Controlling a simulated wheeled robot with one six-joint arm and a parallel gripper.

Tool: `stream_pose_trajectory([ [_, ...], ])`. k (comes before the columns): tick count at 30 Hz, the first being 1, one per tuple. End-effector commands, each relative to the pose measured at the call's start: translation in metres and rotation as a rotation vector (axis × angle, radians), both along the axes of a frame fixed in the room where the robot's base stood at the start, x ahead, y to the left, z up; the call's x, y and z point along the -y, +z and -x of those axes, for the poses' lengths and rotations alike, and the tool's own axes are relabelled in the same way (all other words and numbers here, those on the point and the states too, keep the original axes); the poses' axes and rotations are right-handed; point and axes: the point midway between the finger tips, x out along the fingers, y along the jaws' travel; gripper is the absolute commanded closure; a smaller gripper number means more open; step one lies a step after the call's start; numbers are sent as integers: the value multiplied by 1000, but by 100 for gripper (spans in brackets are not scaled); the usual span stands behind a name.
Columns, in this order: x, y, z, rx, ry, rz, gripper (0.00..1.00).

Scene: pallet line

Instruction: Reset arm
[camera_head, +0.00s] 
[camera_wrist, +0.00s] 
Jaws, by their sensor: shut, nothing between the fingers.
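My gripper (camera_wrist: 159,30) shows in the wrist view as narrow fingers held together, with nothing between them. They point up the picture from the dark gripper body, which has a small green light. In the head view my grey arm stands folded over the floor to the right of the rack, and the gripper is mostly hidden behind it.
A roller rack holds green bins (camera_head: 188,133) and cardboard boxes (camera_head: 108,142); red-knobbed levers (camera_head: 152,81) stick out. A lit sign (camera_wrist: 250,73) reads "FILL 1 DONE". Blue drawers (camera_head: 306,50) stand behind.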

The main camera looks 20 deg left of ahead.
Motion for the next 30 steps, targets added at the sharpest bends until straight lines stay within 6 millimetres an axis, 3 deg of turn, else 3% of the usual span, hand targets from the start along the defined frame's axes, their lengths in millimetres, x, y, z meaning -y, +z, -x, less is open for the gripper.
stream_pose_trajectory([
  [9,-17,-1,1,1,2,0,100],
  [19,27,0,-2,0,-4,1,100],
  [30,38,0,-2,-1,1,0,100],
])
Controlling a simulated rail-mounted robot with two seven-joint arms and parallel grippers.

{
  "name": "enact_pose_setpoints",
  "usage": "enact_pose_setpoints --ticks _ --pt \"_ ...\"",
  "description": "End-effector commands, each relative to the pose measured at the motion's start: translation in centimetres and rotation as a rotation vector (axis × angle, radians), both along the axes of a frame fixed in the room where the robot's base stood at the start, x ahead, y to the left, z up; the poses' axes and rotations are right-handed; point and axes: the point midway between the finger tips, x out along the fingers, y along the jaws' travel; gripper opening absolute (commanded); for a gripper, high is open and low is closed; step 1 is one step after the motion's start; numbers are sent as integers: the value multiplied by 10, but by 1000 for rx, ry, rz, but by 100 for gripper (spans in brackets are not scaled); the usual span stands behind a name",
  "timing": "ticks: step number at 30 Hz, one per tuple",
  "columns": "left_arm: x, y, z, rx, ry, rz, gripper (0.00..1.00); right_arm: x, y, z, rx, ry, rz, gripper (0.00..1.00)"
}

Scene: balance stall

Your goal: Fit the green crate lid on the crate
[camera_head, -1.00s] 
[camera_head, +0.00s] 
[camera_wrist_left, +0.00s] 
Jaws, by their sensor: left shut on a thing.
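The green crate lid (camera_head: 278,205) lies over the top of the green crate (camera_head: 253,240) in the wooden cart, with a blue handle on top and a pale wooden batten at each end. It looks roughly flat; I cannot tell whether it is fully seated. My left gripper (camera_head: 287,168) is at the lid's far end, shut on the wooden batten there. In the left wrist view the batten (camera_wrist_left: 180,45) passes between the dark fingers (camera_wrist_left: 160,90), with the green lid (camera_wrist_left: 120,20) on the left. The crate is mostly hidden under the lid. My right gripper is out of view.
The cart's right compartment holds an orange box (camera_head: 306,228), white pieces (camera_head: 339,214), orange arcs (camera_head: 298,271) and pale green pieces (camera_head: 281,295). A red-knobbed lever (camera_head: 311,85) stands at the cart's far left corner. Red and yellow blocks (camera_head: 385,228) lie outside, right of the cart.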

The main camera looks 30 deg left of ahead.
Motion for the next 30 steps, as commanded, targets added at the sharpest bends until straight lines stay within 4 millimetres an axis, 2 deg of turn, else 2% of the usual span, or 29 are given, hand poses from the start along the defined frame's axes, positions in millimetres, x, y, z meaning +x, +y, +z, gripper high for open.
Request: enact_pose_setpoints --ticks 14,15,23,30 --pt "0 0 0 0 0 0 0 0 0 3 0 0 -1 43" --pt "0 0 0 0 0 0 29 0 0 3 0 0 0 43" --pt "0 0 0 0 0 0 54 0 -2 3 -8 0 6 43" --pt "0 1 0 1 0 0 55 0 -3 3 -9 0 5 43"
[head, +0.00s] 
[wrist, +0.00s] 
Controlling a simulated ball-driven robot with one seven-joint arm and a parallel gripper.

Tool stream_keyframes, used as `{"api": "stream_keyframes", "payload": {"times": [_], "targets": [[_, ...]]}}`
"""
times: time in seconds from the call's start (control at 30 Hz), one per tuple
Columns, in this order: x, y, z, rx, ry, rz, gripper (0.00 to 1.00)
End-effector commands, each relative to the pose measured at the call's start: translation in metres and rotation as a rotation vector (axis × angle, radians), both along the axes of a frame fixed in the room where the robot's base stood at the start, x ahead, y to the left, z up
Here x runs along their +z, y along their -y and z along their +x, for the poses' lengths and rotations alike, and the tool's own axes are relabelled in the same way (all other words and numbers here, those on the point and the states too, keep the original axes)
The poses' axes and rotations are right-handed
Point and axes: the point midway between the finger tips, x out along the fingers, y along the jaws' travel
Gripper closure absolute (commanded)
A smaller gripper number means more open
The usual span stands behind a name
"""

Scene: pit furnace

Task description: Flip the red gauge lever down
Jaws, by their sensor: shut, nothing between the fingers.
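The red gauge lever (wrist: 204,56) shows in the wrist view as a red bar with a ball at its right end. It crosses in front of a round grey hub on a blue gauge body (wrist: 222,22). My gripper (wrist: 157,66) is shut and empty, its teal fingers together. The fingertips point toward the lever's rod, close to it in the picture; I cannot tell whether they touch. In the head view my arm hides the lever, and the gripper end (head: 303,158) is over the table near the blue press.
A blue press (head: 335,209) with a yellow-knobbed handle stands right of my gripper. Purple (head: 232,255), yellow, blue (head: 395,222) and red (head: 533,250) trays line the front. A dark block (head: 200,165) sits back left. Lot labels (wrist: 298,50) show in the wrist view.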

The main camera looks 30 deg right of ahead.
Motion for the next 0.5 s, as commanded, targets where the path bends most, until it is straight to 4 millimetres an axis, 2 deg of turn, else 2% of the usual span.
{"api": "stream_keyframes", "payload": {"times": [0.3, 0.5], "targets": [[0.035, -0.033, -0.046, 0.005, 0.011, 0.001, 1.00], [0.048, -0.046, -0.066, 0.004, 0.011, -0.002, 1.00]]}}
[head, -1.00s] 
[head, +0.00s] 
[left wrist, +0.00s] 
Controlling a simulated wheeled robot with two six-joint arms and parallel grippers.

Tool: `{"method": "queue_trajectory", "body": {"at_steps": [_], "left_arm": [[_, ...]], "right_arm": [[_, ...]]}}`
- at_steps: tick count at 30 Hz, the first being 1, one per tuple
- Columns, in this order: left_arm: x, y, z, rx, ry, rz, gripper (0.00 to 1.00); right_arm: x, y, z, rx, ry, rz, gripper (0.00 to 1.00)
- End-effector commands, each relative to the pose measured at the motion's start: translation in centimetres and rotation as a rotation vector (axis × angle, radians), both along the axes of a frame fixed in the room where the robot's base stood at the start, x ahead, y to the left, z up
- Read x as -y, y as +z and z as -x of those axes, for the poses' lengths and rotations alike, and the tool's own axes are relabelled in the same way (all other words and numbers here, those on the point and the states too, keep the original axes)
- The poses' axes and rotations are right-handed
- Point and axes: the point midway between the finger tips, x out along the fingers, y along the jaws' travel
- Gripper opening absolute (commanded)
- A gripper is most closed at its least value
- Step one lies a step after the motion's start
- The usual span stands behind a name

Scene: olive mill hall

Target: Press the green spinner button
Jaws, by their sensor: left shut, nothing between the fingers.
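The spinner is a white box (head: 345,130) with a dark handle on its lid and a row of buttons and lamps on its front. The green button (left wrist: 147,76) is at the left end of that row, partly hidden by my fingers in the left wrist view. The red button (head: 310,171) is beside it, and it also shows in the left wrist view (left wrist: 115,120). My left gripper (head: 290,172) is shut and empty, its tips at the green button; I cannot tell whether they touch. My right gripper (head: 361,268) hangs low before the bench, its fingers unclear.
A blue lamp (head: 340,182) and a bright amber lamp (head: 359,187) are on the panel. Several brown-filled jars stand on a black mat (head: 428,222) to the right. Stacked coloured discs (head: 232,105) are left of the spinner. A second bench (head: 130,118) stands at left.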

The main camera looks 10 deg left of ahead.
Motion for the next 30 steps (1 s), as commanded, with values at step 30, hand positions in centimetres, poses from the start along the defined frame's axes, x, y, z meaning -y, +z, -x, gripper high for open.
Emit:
-*-
■ **Given instruction**
Extract the lines of the preceding material that run from the line with "- The usual span stands behind a name" through the line with "Target: Press the green spinner button", inclusive, reproducing them exactly and adding nothing.

■ **Exercise output**
- The usual span stands behind a name

Scene: olive mill hall

Target: Press the green spinner button

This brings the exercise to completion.